### Task requirements
Give again, word for word, the lines below that run from the line with "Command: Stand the" through the line with "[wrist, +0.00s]". Drop the pictures.

### Data items

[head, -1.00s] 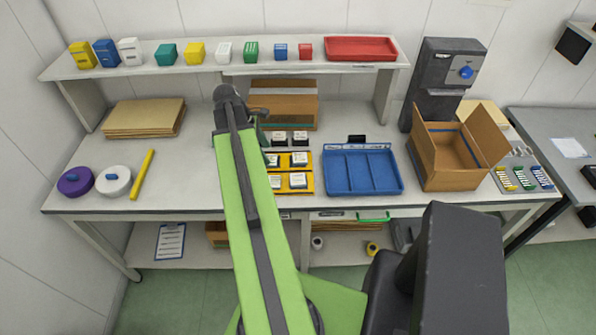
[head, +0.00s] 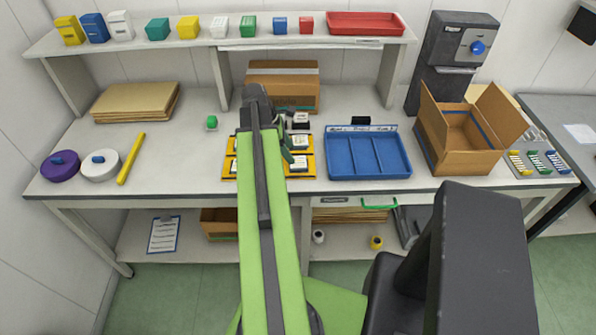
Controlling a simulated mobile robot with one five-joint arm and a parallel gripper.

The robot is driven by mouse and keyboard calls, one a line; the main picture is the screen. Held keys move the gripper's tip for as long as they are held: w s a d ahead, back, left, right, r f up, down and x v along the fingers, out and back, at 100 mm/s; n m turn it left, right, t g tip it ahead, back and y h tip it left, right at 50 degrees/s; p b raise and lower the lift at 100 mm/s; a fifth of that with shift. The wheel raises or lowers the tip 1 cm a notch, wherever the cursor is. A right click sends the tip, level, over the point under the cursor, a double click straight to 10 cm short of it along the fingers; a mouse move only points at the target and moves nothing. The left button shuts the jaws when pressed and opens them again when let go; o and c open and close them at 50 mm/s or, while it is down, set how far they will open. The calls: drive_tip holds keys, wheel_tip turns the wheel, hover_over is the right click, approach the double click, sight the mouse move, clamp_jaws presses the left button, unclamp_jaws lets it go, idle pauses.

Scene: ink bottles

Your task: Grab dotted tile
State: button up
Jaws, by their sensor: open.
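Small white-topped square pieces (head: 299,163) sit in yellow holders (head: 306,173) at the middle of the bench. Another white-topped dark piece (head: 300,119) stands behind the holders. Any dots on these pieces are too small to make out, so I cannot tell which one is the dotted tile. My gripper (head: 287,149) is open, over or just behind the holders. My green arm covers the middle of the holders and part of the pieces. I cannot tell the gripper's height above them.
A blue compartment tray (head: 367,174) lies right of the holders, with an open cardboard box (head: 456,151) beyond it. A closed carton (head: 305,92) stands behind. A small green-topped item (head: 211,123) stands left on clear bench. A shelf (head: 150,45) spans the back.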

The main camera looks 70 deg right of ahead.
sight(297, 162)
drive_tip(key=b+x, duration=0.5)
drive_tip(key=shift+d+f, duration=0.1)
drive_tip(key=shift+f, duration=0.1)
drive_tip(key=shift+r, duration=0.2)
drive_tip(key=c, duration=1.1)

* * *

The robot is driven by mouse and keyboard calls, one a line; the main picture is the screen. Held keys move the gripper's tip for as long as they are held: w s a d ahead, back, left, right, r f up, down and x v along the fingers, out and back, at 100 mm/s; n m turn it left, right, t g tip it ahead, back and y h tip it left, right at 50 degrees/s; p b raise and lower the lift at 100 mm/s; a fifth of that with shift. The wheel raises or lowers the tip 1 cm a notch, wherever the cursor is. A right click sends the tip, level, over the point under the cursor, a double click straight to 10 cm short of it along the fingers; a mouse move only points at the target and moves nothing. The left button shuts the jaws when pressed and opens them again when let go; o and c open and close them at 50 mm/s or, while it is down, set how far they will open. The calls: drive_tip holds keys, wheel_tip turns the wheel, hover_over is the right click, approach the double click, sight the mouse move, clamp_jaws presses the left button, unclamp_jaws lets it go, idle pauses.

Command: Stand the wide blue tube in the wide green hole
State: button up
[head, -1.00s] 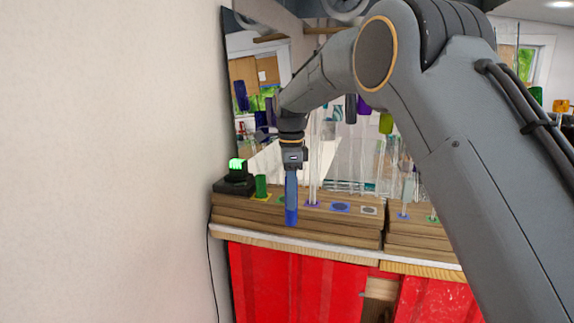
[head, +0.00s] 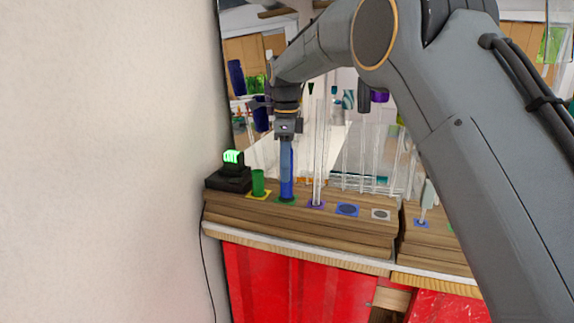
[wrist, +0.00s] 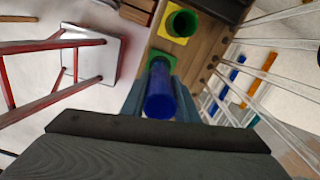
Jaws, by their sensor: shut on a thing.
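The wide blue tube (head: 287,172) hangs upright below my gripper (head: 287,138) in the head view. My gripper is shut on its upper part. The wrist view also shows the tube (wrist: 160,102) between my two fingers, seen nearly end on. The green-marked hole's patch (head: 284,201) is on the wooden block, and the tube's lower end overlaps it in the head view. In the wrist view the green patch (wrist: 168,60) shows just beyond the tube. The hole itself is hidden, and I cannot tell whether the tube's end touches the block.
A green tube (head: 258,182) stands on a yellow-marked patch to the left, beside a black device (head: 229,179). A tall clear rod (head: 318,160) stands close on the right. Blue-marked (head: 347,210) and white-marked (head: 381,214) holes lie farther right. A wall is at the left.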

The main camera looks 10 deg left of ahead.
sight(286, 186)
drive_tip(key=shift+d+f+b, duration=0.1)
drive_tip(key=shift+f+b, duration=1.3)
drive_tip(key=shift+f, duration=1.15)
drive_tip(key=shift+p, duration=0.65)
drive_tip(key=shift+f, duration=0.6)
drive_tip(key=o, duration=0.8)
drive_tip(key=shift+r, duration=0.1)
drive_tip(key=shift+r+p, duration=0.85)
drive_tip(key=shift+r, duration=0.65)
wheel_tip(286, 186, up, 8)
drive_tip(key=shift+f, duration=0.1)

### Solution
Command: Stand the wide blue tube in the wide green hole
State: button up
[head, -1.00s] 
[head, +0.00s] 
[wrist, +0.00s] 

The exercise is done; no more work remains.